The jury deliberated for a day and a half before delivering the verdict late Monday. That capped a two-month trial that featured 46 witnesses. McNamee, of Long Beach, was on the stand for more than five days.

"We decided not guilty because, in all due candor, it was [Clemens'] word against McNamee's word, and McNamee had lied on multiple occasions," Robinson-Paul said.

McNamee sparred with defense attorney Rusty Hardin over whether he had lied initially to federal investigators about the number of injections he gave Clemens and whether he kept evidence.

She said the jury dismissed Yankees pitcher Andy Pettitte's testimony that Clemens told him a decade ago that he had used HGH because under cross-examination Pettitte agreed there was a 50-50 chance he might have misunderstood Clemens. "We let that go at that," she said.

Robinson-Paul said several of the eight female jurors "were sort of outraged" by Assistant U.S. Attorney Courtney Saleski's "hard-hitting" cross-examination of Clemens' wife, Debbie, regarding her testimony about a human growth hormone shot that McNamee gave her.

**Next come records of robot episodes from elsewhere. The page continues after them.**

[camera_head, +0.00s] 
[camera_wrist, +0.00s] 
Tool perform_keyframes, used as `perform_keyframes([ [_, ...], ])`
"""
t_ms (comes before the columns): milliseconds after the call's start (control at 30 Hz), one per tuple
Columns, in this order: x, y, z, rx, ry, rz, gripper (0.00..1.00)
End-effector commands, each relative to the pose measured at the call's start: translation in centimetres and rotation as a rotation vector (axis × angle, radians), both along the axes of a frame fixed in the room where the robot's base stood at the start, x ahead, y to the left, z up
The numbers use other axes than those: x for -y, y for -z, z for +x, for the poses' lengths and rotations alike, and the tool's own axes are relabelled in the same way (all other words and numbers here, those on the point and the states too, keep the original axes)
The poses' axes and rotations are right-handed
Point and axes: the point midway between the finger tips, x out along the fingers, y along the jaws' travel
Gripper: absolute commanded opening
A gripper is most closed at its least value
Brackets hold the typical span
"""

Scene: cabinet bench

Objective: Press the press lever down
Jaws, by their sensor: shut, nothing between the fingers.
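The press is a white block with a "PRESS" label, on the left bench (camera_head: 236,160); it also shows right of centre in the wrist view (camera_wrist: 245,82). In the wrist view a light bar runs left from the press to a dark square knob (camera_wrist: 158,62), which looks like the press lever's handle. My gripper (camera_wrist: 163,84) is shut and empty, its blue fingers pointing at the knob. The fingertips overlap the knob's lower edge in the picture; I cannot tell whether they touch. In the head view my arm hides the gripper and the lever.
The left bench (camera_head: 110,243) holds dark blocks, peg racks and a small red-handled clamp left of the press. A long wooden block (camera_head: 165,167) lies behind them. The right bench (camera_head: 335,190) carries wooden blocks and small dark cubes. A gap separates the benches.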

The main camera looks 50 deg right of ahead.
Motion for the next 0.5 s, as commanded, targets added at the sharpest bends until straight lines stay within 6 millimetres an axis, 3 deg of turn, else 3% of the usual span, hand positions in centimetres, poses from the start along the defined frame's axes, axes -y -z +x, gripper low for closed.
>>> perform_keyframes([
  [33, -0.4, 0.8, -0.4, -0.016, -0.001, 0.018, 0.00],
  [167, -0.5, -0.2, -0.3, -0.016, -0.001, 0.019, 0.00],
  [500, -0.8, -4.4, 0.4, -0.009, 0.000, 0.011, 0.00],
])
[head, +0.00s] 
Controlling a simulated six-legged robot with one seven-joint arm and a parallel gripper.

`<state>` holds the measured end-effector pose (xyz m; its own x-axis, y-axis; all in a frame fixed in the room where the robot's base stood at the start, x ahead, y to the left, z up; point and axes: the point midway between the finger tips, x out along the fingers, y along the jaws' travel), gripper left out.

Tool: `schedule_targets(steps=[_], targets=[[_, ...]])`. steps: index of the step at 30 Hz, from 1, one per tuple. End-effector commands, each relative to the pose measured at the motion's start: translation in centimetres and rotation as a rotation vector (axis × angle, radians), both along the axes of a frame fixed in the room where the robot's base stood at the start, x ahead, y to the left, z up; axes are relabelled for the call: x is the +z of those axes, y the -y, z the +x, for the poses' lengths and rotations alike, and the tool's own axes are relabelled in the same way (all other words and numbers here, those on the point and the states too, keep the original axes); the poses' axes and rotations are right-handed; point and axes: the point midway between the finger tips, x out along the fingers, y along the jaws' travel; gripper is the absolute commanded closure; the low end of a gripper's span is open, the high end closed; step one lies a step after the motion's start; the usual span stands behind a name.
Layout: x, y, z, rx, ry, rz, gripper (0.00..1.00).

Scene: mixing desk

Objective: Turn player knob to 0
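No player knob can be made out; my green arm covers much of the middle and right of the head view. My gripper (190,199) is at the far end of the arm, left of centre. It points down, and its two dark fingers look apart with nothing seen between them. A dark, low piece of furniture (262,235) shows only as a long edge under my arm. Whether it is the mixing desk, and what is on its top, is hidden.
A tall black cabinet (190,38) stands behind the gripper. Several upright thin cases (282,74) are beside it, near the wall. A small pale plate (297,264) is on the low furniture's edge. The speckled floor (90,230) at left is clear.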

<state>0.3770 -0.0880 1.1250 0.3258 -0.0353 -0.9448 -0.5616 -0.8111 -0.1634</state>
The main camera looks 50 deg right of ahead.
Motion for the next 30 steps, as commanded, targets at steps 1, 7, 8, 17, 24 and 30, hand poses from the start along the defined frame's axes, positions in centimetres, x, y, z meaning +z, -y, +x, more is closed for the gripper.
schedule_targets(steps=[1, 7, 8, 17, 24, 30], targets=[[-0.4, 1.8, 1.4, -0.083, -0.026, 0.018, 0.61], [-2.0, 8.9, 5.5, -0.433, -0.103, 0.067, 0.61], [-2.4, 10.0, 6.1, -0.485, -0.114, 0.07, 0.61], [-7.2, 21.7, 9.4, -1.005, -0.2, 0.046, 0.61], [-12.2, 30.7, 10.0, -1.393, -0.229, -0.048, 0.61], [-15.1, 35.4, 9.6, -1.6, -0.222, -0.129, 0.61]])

Robinson-Paul said "prosecutors made her out like some type of bad woman because she pulled her shirt up and let somebody stick her with a needle. We felt in all due candor that should not have had a bearing on her husband going to jail."

In considering the 13 statements by Roger Clemens cited in the obstruction of Congress charge, the jury spent a significant amount of time discussing whether Clemens lied when he testified that he didn't attend a Toronto Blue Jays pool party at outfielder Jose Canseco's home in 1998.

At one point during Clemens' deposition to congressional investigators, he said he wasn't at Canseco's house. But Debbie Clemens testified that he spent the night and prosecutors produced a photo of him in Canseco's pool.

"We realized he kept saying I was not at the party," Robinson-Paul said. "So he was not at the party. However, he was at the house. It's two different things."